The Charleston region saw 1,923 homes sold in June at a median price of $289,798, according to preliminary data. That’s 26 fewer homes but a $19,759 increase in median price.
Year-to-date sales volume is 2% behind where it was in 2018, while median price is up 4.6%. So far this year, 9,201 homes have been sold at a median price of $277,228; last year at this point, 9,386 homes had been sold at a median price of $265,000.
CTAR President Edward Oswald said, though, that a 2% fluctuation wasn’t cause for alarm.

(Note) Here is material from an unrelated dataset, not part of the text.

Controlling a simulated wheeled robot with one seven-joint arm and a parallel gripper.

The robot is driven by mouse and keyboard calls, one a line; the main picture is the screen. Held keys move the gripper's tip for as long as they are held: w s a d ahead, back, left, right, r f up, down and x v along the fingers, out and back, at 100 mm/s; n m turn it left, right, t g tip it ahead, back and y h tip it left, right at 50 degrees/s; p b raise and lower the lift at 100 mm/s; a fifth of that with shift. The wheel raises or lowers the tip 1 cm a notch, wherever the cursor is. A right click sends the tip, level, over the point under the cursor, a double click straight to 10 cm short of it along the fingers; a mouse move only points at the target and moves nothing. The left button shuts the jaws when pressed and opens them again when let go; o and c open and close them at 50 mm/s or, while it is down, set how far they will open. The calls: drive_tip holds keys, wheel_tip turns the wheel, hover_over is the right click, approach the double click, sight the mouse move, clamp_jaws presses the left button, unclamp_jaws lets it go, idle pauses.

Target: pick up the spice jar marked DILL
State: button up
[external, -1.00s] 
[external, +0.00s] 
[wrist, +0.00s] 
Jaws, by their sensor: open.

“At the halfway point in the year, our regional residential market has been a consistent performer,” Oswald said in a news release. “Looking back at six months of year-to-date figures, we’ve seen minor fluctuations, but residential sales are tracking very close to where they were last year.”
The increased median price is to be expected, Oswald said, in a market with an inventory deficit.
“Demand continues to outpace supply, and affordability issues will continue until that levels out,” Oswald said.
Inventory data shows 5% fewer homes for sale compared with last year, with 5,371 homes listed as currently for sale in the Charleston multiple listing service at the end of June.